Счет трагедий пополнялся. Бомба разрушила еврейский клуб для девочек, погибли 30 человек. Парашютная мина уничтожила пост ПВО в Гайд-парке. Среди развалин паба священник заполз под бильярдный стол, чтобы принять исповедь владельца и его семьи: они не могли выбраться из руин.
Несмотря на продолжающийся налет, Джон Колвилл вышел из дома 10 по Даунинг-стрит и забрался в черчиллевский бронированный автомобиль, который повез его по взрывающимся и полыхающим улицам на площадь Гросвенор-сквер – в американское посольство.

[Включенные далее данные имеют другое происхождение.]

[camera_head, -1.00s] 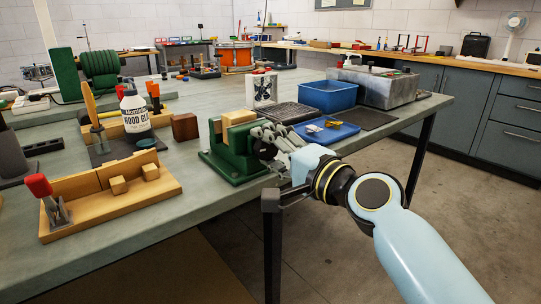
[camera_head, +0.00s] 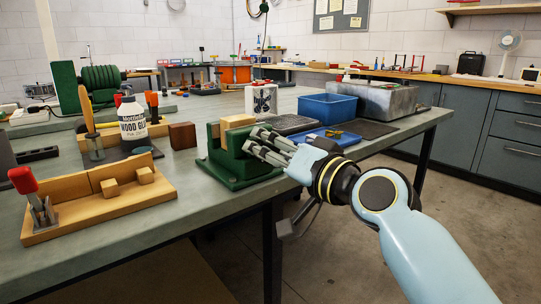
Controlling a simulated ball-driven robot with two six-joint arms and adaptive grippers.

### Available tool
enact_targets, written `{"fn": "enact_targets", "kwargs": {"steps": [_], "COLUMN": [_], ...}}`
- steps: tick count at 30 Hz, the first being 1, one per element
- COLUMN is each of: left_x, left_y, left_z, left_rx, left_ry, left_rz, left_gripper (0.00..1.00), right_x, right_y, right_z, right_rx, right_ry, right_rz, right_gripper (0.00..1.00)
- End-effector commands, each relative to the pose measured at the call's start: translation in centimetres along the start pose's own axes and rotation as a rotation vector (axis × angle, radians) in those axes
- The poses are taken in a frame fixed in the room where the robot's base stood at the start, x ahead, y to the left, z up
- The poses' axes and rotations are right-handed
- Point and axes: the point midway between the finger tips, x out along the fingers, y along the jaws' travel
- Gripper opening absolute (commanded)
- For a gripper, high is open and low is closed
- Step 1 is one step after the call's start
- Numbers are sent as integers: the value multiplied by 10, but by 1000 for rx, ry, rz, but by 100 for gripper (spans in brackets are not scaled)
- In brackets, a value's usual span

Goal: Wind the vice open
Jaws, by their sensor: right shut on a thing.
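The green vice (camera_head: 214,165) stands at the front edge of the bench, in the middle of the head view. A light wooden block (camera_head: 238,121) sits at the top of its jaws. My left gripper is out of view.
Left on the bench (camera_head: 190,222) are a wooden bench hook (camera_head: 75,212) with a red-handled clamp (camera_head: 24,182), a glue bottle (camera_head: 132,124) and a dark wood block (camera_head: 182,136). Behind the vice are a blue bin (camera_head: 327,107) and a grey box (camera_head: 388,98). Floor is clear at right.

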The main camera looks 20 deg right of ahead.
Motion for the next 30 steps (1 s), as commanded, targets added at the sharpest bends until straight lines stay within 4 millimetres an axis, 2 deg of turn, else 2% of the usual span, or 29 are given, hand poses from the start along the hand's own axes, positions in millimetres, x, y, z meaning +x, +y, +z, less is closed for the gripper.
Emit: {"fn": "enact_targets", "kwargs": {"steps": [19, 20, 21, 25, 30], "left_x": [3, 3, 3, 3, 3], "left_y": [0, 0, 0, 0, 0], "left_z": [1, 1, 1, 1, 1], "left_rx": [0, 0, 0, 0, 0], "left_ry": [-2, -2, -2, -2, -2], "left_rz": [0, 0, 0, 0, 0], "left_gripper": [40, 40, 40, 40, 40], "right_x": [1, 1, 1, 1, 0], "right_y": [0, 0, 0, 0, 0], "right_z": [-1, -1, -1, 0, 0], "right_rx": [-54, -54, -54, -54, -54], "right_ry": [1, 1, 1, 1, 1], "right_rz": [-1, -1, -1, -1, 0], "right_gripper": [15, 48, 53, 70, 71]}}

Он встретился с американским послом Уайнантом, чтобы обсудить телеграмму, которую Черчилль планировал отправить Рузвельту. В 1:45 ночи он вышел из посольства, чтобы вернуться на Даунинг-стрит, 10 (на сей раз пешком). Бомбы падали вокруг него «словно крупные градины», писал он.

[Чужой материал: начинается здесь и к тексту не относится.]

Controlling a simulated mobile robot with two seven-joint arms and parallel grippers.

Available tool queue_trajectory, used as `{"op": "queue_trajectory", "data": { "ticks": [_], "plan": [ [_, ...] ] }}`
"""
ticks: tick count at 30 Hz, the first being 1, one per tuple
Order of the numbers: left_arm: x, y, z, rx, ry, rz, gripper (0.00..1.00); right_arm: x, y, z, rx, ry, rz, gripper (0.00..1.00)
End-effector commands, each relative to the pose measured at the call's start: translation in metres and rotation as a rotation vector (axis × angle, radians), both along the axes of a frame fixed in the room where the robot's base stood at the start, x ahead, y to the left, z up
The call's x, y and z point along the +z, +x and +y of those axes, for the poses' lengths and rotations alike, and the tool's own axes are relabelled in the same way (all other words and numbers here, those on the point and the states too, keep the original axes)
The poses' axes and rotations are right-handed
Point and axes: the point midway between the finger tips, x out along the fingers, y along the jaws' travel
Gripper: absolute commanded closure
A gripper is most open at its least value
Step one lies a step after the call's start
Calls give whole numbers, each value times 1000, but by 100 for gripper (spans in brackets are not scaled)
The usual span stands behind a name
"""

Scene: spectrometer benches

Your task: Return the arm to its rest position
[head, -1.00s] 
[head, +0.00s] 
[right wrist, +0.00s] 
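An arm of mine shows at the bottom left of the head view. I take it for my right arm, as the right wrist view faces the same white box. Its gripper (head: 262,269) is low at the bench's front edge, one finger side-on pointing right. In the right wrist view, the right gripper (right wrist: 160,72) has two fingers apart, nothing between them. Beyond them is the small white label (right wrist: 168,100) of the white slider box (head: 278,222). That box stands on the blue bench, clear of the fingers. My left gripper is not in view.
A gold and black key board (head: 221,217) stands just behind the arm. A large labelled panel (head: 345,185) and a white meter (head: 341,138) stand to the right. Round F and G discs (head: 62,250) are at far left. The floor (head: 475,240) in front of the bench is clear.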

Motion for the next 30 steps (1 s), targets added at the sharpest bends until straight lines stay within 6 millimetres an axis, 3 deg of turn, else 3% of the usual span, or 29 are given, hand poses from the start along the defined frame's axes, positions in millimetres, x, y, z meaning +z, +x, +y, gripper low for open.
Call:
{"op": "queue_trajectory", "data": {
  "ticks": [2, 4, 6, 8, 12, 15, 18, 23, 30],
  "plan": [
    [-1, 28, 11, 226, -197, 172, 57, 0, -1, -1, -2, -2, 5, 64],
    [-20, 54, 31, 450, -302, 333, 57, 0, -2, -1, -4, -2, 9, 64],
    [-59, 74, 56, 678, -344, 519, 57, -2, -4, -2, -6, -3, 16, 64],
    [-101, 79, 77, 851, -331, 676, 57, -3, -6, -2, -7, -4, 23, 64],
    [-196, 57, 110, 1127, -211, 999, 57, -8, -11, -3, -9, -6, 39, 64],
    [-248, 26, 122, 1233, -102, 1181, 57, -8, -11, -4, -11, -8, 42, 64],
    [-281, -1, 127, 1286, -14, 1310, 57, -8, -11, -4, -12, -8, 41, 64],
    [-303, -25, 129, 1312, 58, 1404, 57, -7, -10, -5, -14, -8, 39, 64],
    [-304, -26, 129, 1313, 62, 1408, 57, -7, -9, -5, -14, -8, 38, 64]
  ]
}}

И сдержанно добавил: «Прогулка получилась не самая приятная»[1013].
Роберт Мейклджон, секретарь Гарримана, закончил ужин и поднялся на крышу американского посольства вместе с несколькими сотрудниками. Он взобрался на самую высокую точку здания, что дало ему возможность увидеть круговую панораму города. Сейчас он впервые после прибытия в Лондон услышал свистящий звук, который производят падающие бомбы.
И этот звук ему не понравился.
«Он пострашнее, чем сам взрыв, – записал он в дневник и признался: – Проделал несколько кульбитов (и в этом был, мягко говоря, не одинок), стараясь уклониться от бомб, которые падали в нескольких кварталах отсюда»[1014].
У них на глазах происходили колоссальные взрывы, сотрясавшие землю (вероятно, это взрывались парашютные мины). «Казалось, целые дома взлетают в воздух», – писал он. В какой-то момент посол Уайнант и его жена вышли на крышу, но не стали там задерживаться. Взяв матрасы из своей квартиры на пятом этаже посольства, они отнесли их на первый.